--- TASK DIRECTIONS ---
Give every line of the data again, unchanged, but with no pictures.

--- DATA EXCERPT ---
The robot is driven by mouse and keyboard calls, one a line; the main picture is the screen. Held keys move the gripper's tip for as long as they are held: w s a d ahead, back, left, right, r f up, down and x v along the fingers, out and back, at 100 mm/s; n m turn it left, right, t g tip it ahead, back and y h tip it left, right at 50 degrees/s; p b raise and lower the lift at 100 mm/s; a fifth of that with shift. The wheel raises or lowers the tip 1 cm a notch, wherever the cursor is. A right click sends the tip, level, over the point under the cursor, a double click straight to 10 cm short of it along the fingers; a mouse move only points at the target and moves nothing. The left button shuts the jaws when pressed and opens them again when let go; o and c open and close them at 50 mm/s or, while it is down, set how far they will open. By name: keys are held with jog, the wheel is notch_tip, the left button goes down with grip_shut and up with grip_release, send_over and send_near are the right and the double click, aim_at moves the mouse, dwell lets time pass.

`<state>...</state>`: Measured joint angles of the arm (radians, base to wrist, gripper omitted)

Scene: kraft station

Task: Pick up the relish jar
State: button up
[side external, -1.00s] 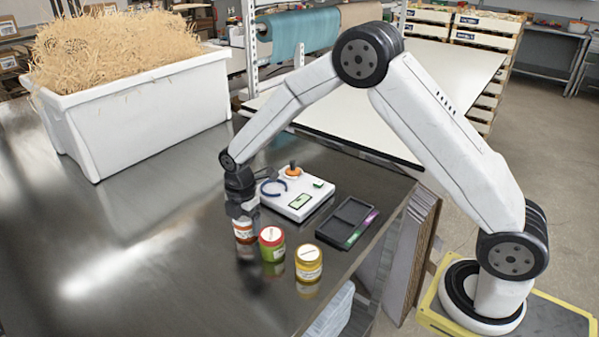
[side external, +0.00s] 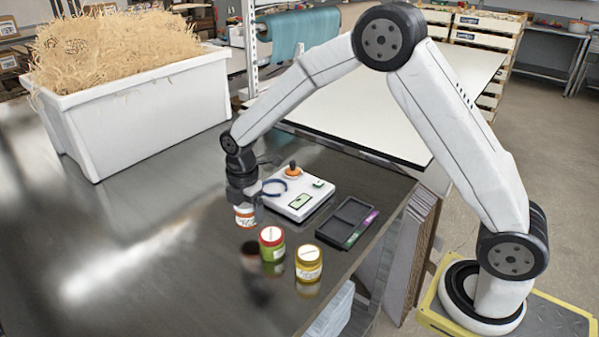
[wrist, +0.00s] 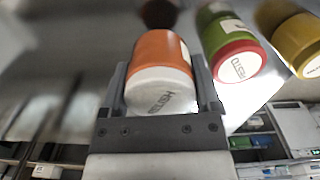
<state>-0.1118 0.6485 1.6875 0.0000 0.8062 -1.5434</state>
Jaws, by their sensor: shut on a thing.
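The relish jar (wrist: 160,62) has orange-brown contents and a white lid lettered RELISH in the wrist view. My gripper (wrist: 160,85) is shut on it, one finger on each side. In the side external view the jar (side external: 245,216) hangs upright below my gripper (side external: 243,200), raised above the metal table, with its dark reflection on the tabletop lower down. The gripper hides the jar's top there.
A green jar with a red lid (side external: 272,244) and a yellow jar (side external: 309,264) stand close by. A white device (side external: 298,195) and a black tray (side external: 347,222) lie behind. A white bin (side external: 140,115) of shredded paper stands at the back left. The left tabletop is clear.

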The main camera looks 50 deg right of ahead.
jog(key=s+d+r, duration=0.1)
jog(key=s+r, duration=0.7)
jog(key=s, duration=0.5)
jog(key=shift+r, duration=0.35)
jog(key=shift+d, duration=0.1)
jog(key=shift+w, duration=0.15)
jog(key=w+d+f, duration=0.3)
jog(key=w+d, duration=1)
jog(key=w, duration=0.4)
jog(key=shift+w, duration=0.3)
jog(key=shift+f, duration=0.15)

--- RESULT FOR THIS EXERCISE ---
The robot is driven by mouse and keyboard calls, one a line; the main picture is the screen. Held keys move the gripper's tip for as long as they are held: w s a d ahead, back, left, right, r f up, down and x v along the fingers, out and back, at 100 mm/s; n m turn it left, right, t g tip it ahead, back and y h tip it left, right at 50 degrees/s; p b raise and lower the lift at 100 mm/s; a fifth of that with shift. The wheel raises or lowers the tip 1 cm a notch, wherever the cursor is. A right click sends the tip, level, over the point under the cursor, a double click straight to 10 cm short of it along the fingers; a mouse move only points at the target and moves nothing. The left button shuts the jaws when pressed and opens them again when let go; o and c open and close them at 50 mm/s or, while it is down, set how far they will open. By name: keys are held with jog, the wheel is notch_tip, the left button goes down with grip_shut and up with grip_release, send_over and send_near are the right and the double click, aim_at moves the mouse, dwell lets time pass.

`<state>...</state>`: Measured joint angles of the arm (radians, base to wrist, gripper omitted)

Scene: kraft station

Task: Pick up the relish jar
State: button up
[side external, -1.00s] 
[side external, +0.00s] 
[wrist, +0.00s] 
<state>-0.1118 0.6485 1.6875 0.0000 0.8062 -1.5434</state>
Jaws, by their sensor: shut on a thing.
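The relish jar (wrist: 160,62) has orange-brown contents and a white lid lettered RELISH in the wrist view. My gripper (wrist: 160,85) is shut on it, one finger on each side. In the side external view the jar (side external: 245,216) hangs upright below my gripper (side external: 243,200), raised above the metal table, with its dark reflection on the tabletop lower down. The gripper hides the jar's top there.
A green jar with a red lid (side external: 272,244) and a yellow jar (side external: 309,264) stand close by. A white device (side external: 298,195) and a black tray (side external: 347,222) lie behind. A white bin (side external: 140,115) of shredded paper stands at the back left. The left tabletop is clear.

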The main camera looks 50 deg right of ahead.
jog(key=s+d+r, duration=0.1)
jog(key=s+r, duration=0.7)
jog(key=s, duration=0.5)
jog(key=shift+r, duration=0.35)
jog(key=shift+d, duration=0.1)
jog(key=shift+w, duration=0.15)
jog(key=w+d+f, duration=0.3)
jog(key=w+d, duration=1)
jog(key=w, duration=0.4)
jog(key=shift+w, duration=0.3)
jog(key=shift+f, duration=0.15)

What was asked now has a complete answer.